Robot task records
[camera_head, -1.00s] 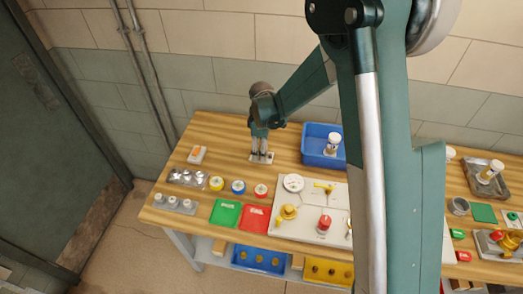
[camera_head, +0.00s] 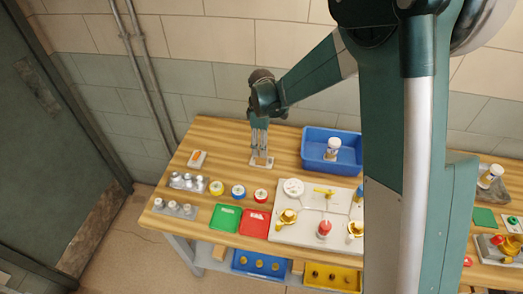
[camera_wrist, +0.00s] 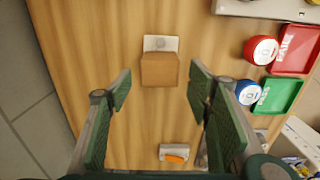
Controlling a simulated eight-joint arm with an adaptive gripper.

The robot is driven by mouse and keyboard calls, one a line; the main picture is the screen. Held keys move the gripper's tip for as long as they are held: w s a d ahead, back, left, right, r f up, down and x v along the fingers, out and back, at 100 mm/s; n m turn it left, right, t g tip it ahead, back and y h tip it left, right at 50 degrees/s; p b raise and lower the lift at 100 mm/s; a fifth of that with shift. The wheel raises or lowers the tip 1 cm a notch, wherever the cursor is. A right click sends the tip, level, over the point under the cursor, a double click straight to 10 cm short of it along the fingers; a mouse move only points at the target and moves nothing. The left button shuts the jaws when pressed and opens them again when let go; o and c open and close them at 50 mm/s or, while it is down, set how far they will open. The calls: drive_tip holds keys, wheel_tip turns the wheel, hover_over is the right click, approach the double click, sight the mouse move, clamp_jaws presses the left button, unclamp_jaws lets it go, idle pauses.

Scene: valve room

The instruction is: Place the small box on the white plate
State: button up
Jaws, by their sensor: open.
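The small box (camera_wrist: 159,69) is plain brown and shows between my fingers in the wrist view. It covers the near part of the white plate (camera_wrist: 160,43), whose far part shows beyond it with a round grey mark. The plate also shows in the head view (camera_head: 261,162), on the table under my gripper (camera_head: 260,149). My gripper (camera_wrist: 159,78) points down and is open, with a gap on each side of the box. I cannot make out the box in the head view, nor whether it lies flat on the plate.
A white and orange item (camera_head: 197,159) lies left of the plate. A blue bin (camera_head: 318,160) stands to the right. In front are coloured rolls, a green tray (camera_head: 226,218), a red tray (camera_head: 255,222) and a white valve panel (camera_head: 284,236). Bare wood surrounds the plate.

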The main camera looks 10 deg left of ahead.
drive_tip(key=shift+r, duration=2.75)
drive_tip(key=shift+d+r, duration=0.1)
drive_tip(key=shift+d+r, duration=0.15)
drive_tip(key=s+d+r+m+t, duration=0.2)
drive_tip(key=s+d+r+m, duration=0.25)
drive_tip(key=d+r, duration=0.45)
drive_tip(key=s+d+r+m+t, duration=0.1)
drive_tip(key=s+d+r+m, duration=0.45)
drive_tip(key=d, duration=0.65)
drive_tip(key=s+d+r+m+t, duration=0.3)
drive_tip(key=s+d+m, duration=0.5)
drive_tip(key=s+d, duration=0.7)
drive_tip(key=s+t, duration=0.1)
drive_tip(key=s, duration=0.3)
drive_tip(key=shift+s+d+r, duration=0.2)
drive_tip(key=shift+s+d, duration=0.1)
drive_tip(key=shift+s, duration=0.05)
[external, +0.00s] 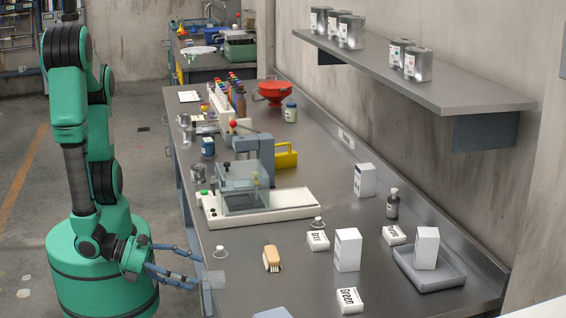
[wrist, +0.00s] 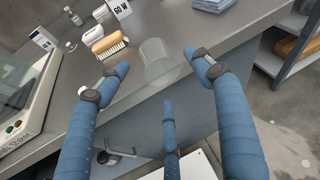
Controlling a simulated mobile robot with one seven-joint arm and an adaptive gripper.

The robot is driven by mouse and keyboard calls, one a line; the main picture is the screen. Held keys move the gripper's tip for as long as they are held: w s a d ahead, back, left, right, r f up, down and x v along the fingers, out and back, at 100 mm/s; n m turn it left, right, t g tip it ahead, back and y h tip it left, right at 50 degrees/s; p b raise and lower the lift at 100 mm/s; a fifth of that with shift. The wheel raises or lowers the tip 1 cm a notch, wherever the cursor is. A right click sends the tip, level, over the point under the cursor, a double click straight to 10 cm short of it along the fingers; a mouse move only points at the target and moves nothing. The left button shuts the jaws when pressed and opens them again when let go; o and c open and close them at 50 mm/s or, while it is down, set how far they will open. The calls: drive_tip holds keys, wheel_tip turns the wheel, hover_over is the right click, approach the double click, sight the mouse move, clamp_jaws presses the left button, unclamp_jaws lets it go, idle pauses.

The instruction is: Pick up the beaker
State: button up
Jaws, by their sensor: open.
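The beaker is a clear, faint glass vessel (external: 215,280) near the front left edge of the grey bench. It also shows in the wrist view (wrist: 154,52), upright near the bench edge, beyond and between my fingertips. My gripper (external: 197,270) is at the bench edge, to the left of the beaker in the external view. In the wrist view my gripper (wrist: 157,66) has its blue fingers spread wide, with nothing held between them. I cannot tell whether a fingertip touches the glass.
Small white boxes (external: 347,250) and a grey tray (external: 430,275) lie to the right. Open floor lies left of the bench.

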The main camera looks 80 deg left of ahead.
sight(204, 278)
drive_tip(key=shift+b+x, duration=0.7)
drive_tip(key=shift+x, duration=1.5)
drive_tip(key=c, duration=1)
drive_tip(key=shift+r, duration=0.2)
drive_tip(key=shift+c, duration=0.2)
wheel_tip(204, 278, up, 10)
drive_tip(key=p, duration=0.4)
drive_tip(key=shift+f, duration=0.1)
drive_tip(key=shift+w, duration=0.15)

• [Set problem]
Repeat, character for character, the lines from the one that holds "The instruction is: Pick up the beaker" to the final line of the material, inclusive, and no other lines.

• [Answer]
The instruction is: Pick up the beaker
State: button up
Jaws, by their sensor: open.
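The beaker is a clear, faint glass vessel (external: 215,280) near the front left edge of the grey bench. It also shows in the wrist view (wrist: 154,52), upright near the bench edge, beyond and between my fingertips. My gripper (external: 197,270) is at the bench edge, to the left of the beaker in the external view. In the wrist view my gripper (wrist: 157,66) has its blue fingers spread wide, with nothing held between them. I cannot tell whether a fingertip touches the glass.
Small white boxes (external: 347,250) and a grey tray (external: 430,275) lie to the right. Open floor lies left of the bench.

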The main camera looks 80 deg left of ahead.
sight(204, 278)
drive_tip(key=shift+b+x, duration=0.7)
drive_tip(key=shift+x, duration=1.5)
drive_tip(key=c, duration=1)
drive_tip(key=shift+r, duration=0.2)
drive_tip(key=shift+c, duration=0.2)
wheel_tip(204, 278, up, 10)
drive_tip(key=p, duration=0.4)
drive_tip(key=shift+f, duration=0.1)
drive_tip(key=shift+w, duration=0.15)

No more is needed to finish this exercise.